Mr. Forte rebuts that “What drives bin Laden is not religious faith of any traditional kind; it is, rather, the all-too-familiar phenomenon of murderous revolutionary ideology politicizing religion for its own purposes.” Referencing the heinous acts of Osama bin Laden, Mr. Forte takes the position that “nothing this evil could be religious.”
Now, I find this to be a fascinating academic debate. Can religion be evil? Is there something essential to Islam in principle or in practice which requires violence? Personally, I’ve got a stack of books I’ve been reading to help answer such questions (and my not-yet-settled position is that Islam is at least part of the problem).
But, in a very important sense, such questions are irrelevant to the immediate task at hand. If you kill 6,000 innocent Americans, I don’t care whether God or the radio signals in your fillings told you to do it. Murder is murder. I understand that some religions have fairly strict views about women. That’s all fine. Indeed, I’m willing to nod along in agreement with plenty of things said by the Promise Keepers or social conservatives who bemoan the effects of feminism on the American family. But good golly, women shouldn’t be beaten for laughing in public. They shouldn’t be beaten for letting their veils drop below their chins. They shouldn’t be shot for teaching girls how to read.

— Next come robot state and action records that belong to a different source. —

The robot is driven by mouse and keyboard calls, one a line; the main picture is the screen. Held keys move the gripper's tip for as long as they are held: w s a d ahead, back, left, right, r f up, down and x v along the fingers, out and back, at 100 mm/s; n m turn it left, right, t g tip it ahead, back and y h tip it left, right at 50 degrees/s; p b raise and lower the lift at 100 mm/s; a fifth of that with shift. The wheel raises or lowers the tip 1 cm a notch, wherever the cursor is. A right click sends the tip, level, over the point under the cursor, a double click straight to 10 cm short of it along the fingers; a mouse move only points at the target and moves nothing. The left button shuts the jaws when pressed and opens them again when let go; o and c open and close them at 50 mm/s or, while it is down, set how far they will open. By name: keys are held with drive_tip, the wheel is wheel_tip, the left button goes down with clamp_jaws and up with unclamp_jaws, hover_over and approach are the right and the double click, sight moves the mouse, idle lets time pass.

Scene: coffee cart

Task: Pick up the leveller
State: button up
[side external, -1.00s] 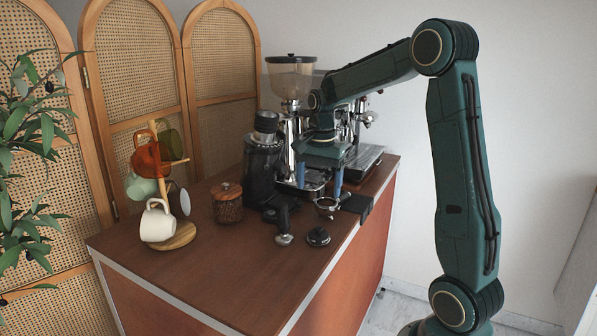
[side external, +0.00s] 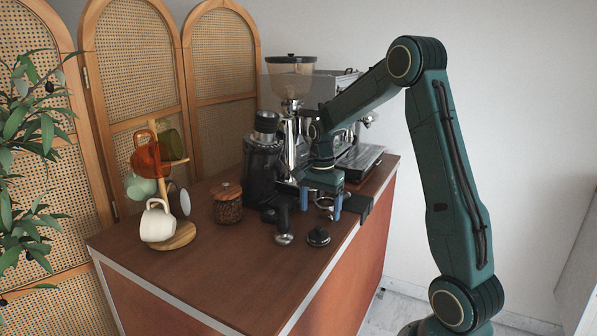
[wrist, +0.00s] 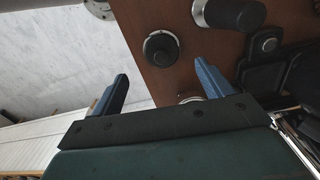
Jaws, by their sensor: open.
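The leveller, a low black disc with a round raised top (side external: 318,237), sits flat on the brown counter near its right edge. It also shows in the wrist view (wrist: 160,48), just beyond the fingertips and roughly centred between them. My gripper (side external: 320,204) points down with its two blue fingers apart and empty. In the wrist view, my gripper (wrist: 162,72) has one finger over the pale floor and one over the wood. The fingers look above and behind the leveller, not touching it.
A portafilter (side external: 324,203) and black holder (side external: 358,206) are by my fingers. The grinder (side external: 262,165), wooden-lidded jar (side external: 228,205) and mug tree (side external: 176,237) stand left. The front counter is clear.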

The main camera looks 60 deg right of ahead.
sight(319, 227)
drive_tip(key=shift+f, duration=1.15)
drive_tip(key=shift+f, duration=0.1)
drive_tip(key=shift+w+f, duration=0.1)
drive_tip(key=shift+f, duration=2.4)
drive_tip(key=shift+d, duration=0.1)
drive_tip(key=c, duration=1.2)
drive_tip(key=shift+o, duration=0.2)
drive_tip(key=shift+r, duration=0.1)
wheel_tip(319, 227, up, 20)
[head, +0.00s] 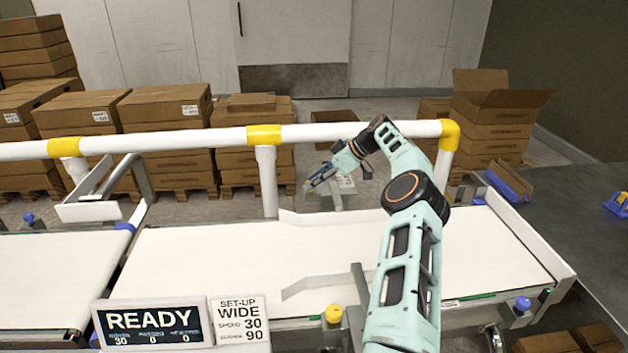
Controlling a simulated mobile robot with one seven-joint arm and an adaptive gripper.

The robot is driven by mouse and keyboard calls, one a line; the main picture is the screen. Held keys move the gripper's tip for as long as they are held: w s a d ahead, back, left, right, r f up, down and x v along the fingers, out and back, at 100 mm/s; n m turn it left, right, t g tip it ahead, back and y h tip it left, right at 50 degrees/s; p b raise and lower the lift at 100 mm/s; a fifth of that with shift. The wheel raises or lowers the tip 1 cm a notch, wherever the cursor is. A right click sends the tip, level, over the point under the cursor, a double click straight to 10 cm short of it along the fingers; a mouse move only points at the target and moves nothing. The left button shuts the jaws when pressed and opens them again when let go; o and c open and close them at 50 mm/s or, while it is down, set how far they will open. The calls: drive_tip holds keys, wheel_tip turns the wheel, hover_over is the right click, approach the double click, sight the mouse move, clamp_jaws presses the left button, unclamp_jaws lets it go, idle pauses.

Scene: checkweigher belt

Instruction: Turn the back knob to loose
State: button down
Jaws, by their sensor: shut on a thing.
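My arm reaches over the belt from the front right, and my gripper (314,183) is at the belt's far side, pointing left and down. Its fingers are shut at the back guide's mount. The back knob is hidden by the fingers or too small to make out, so its setting cannot be read. A pale marked plate (346,184) shows just right of the fingers. The back guide rail (335,222) runs along the far edge of the white belt (215,262). A yellow front knob (333,313) stands at the near edge, left of my arm.
A white rail with yellow joints (264,135) runs behind the belt, close to my gripper. The front guide (322,284) lies along the near side. A READY display (152,322) and a set-up card reading WIDE (239,320) stand in front. The belt is empty.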

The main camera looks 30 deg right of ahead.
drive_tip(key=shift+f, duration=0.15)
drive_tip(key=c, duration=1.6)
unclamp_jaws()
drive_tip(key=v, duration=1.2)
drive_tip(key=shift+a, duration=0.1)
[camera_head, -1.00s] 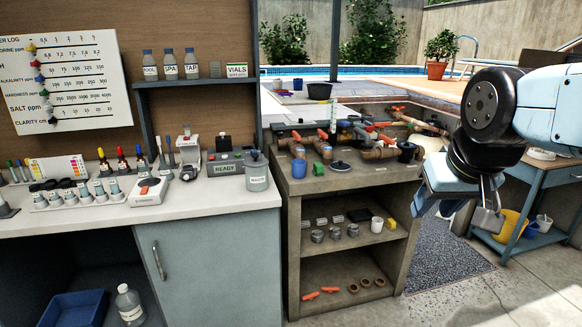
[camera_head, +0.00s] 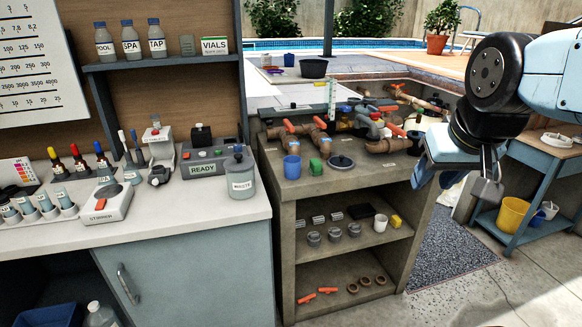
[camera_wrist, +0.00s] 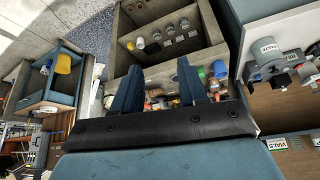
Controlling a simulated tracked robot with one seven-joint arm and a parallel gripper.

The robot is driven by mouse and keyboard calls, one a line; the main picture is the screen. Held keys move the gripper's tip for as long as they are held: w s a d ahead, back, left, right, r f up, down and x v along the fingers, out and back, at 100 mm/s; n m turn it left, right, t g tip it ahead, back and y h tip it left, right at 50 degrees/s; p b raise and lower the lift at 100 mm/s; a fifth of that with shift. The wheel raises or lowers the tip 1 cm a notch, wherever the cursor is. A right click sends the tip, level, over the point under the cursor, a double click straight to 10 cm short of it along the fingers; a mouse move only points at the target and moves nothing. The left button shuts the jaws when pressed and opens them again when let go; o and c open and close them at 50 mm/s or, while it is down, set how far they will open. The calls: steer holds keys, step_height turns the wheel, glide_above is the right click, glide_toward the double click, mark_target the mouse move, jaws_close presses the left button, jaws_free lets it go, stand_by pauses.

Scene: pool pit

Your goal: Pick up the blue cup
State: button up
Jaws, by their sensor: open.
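A blue cup (camera_head: 292,167) stands upright on top of the brown bench, near its left front edge, beside a small green item (camera_head: 315,167). What looks like the same cup shows in the wrist view (camera_wrist: 219,69), to the right of my fingers. My gripper (camera_head: 489,186) hangs in the air to the right of the bench, well apart from the cup. In the wrist view my gripper (camera_wrist: 160,85) has its two blue fingers spread, with nothing held between them. Another small blue cup (camera_head: 289,60) sits far back near the pool.
Pipes with orange valve handles (camera_head: 370,125) crowd the bench behind the cup. A dark round lid (camera_head: 341,162) lies to its right. The white-topped counter (camera_head: 150,220), with a waste jar (camera_head: 241,176), stands at left. A blue side table (camera_head: 548,162) stands at right; open floor lies between.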

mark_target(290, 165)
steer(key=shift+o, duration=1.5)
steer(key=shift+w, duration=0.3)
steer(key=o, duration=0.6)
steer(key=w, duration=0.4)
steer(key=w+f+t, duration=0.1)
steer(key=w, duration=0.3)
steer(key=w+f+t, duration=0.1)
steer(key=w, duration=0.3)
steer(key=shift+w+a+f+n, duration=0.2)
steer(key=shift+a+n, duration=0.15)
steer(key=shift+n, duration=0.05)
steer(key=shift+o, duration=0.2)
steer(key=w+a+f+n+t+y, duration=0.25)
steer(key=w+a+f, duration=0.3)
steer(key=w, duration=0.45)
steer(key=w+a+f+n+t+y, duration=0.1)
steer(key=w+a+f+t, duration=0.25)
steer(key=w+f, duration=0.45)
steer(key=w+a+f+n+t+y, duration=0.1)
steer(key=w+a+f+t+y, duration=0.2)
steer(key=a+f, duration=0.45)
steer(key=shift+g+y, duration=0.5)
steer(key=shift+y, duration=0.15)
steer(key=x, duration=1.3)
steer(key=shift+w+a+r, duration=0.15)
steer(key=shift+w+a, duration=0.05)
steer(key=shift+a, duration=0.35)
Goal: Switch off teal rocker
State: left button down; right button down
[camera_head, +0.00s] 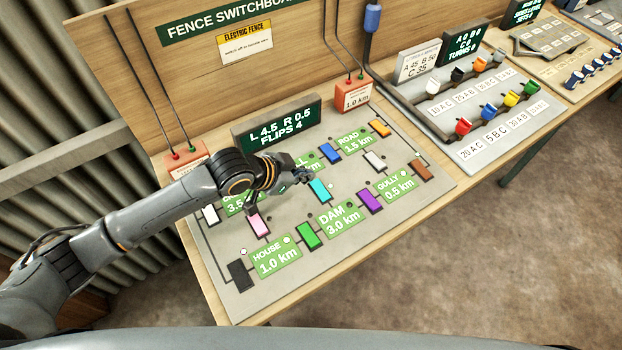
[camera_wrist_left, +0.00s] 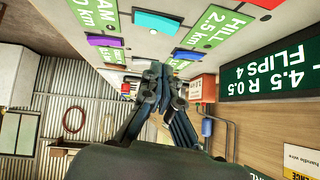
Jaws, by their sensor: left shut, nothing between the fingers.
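The teal rocker (camera_head: 320,190) sits near the middle of the grey switch panel (camera_head: 345,250), between the green HILL and DAM labels. It also shows at the top of the left wrist view (camera_wrist_left: 155,22). My left gripper (camera_head: 303,178) is shut and empty, just left of and beside the teal rocker in the head view. Its fingertips (camera_wrist_left: 160,73) point toward the panel in the left wrist view, apart from the teal rocker in that picture. I cannot tell whether they touch the panel. My right gripper is in neither view.
Close neighbours are a pink rocker (camera_head: 258,224), a green rocker (camera_head: 308,236), a purple rocker (camera_head: 370,200) and a blue rocker (camera_head: 329,153). A dark display (camera_head: 277,127) reading "L 4.5 R 0.5 FLIPS 4" stands behind. My left arm covers part of the panel's left side.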

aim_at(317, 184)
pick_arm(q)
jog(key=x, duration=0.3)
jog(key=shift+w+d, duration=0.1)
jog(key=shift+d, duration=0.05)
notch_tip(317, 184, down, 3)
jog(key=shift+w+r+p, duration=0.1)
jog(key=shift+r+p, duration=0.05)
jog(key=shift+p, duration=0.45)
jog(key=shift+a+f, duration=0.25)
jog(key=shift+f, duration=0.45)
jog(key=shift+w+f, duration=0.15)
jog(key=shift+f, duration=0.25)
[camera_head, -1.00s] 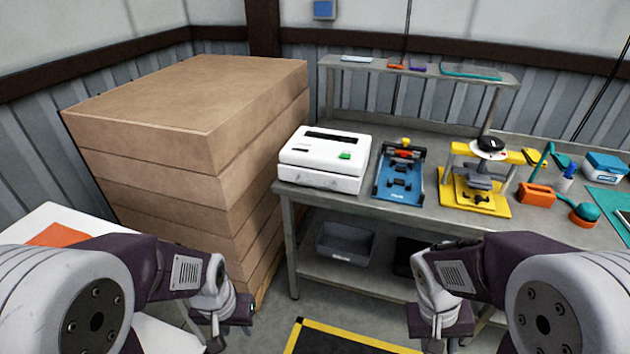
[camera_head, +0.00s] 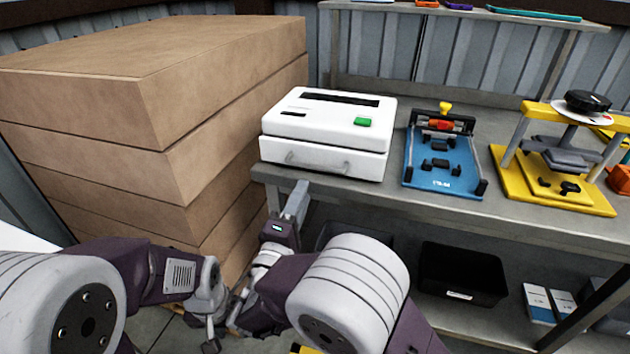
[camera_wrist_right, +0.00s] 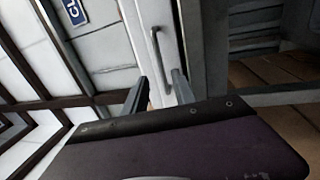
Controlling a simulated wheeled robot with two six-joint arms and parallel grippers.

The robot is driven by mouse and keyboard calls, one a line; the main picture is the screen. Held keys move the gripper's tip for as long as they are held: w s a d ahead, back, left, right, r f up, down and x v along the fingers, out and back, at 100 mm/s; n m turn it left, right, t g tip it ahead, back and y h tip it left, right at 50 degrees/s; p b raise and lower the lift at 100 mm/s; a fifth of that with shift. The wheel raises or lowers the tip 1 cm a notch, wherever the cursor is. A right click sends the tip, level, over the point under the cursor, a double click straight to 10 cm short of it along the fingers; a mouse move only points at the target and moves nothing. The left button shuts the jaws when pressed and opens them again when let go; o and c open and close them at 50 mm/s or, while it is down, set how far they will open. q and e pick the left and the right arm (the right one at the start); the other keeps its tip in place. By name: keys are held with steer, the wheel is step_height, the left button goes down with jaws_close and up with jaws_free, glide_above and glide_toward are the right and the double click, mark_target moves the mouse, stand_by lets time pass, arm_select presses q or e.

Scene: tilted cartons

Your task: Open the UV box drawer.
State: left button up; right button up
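The UV box (camera_head: 330,125) is a white case with a green button on top, standing at the left end of the grey bench. My right gripper (camera_head: 297,196) is just in front of and below the drawer. In the right wrist view, my right gripper (camera_wrist_right: 160,86) has its two fingers apart, with the handle (camera_wrist_right: 157,48) showing ahead between them; contact cannot be told. My left gripper (camera_head: 211,343) is low at the bottom edge, its fingers too unclear to judge.
Stacked brown cartons (camera_head: 150,80) stand close left of the bench (camera_head: 390,200). A blue fixture (camera_head: 445,165) and a yellow press (camera_head: 560,165) stand right of the box. A black bin (camera_head: 462,272) sits on the lower shelf.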

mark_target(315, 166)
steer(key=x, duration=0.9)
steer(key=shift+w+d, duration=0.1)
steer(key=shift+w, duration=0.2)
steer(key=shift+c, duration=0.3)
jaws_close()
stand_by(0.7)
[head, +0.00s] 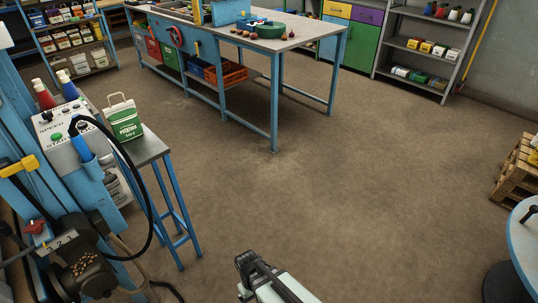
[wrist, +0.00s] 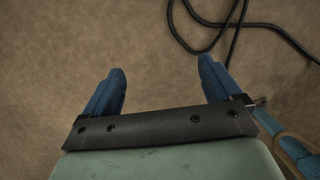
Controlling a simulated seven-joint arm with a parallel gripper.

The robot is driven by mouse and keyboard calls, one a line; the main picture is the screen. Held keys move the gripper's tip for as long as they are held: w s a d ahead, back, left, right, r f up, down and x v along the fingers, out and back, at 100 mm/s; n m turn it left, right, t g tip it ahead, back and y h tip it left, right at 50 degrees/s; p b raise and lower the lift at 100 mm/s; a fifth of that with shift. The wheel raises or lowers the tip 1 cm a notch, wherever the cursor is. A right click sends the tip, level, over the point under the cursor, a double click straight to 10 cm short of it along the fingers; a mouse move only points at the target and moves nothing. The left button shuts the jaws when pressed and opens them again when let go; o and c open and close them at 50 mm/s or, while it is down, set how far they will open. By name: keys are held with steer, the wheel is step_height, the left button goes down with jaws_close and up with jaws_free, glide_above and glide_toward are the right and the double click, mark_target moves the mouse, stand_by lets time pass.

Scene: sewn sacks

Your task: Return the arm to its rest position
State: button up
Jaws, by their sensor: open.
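My gripper (wrist: 162,78) shows in the wrist view with its two blue fingers spread wide apart. Nothing is between them; only brown floor lies beyond. In the head view my gripper (head: 245,262) is at the bottom centre, over open floor, and its fingers are hard to make out there. A green and white sack (head: 125,118) with a handle loop stands upright on a small blue-legged stand (head: 150,147) at the left, well apart from my gripper.
A blue machine with a control box (head: 65,140) and a black hose stands at the left. A long workbench (head: 275,45) is at the back, shelves (head: 430,48) behind it. A wooden pallet (head: 518,172) and a round blue table (head: 522,240) are at the right. The middle floor is clear. A black cable (wrist: 235,25) lies on the floor.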

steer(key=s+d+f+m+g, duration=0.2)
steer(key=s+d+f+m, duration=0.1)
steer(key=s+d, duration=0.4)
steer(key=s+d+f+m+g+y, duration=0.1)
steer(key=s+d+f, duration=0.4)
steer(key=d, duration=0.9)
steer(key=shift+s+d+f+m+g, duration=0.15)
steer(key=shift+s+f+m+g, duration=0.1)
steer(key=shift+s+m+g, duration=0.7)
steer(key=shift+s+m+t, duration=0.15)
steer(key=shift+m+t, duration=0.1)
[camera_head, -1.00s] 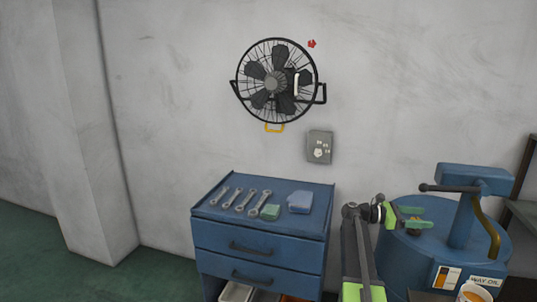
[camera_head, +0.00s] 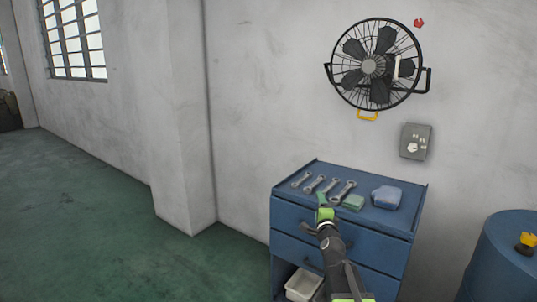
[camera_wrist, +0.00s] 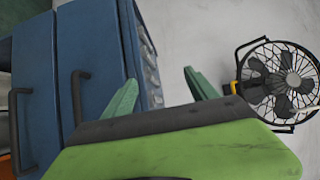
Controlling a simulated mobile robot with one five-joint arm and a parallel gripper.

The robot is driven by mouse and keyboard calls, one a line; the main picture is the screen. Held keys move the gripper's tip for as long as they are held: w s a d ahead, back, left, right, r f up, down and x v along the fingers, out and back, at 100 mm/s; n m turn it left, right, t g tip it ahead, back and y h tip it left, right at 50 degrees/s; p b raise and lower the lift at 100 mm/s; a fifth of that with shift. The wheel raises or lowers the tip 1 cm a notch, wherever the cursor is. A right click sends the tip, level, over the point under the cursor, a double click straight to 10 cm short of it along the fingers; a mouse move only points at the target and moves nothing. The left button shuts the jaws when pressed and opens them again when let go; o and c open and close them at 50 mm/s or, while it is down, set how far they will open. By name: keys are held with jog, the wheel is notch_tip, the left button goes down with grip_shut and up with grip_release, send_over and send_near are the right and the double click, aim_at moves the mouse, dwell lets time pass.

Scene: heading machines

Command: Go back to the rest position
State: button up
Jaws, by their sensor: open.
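My gripper (camera_head: 322,204) shows in the head view in front of the blue tool cabinet (camera_head: 300,222), near the front edge of its top. In the wrist view its two green fingers (camera_wrist: 162,92) stand apart with nothing between them. The cabinet's drawers with dark handles fill the left of the wrist view, and a strip of wall lies beyond the fingers. The black wall fan (camera_wrist: 292,82) is at the right of that view. It also shows on the wall in the head view (camera_head: 374,64).
A grey control box (camera_head: 415,141) is on the wall. A blue drum (camera_head: 508,262) stands at the right. The green floor (camera_head: 90,225) at the left is clear.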

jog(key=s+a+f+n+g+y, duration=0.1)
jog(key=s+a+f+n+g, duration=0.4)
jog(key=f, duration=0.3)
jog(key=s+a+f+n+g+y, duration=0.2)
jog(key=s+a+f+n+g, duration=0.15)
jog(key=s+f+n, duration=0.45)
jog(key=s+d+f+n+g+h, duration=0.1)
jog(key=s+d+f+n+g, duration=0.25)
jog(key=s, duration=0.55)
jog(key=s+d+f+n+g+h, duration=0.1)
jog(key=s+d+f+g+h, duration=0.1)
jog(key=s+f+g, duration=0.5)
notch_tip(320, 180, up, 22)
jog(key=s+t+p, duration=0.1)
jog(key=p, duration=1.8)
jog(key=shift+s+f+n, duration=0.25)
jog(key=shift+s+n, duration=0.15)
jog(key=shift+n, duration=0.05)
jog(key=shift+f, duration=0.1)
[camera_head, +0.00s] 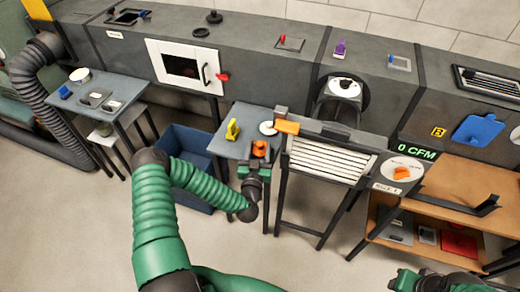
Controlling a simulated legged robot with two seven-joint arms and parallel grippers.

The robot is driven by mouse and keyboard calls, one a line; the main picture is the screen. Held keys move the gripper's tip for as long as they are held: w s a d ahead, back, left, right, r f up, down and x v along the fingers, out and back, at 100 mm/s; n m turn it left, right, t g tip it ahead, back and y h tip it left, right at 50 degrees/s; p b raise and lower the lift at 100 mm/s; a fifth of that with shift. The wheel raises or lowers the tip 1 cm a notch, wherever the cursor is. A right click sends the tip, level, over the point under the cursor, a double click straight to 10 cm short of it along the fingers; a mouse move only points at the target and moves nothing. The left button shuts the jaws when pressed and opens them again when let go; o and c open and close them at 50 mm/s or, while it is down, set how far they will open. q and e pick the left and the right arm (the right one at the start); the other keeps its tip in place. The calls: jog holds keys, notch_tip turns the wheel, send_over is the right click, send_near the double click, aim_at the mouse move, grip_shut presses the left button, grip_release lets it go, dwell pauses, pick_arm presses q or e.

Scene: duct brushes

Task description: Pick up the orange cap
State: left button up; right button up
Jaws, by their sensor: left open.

If I kill your son, will you feel better about it if I tell you my religion made me do it?
God’s will must remain a mystery, so we cannot get satisfactory answers as to why certain religions require so many seemingly odd things. But morality is not a mystery. We have some basic rules about morality (not enough in my opinion) and we have to act on them. Period. If you want to call these ideas culturally biased, be my guest.
In fact, I recently read how the British responded to the charge. When they controlled India, wife burning was widespread. The British were horrified. But, you don’t understand, they were told. Wife burning is deeply rooted in the Indian tradition, religion, and culture. The British responded, that’s fine. But you should understand our tradition of hanging people who burn their wives.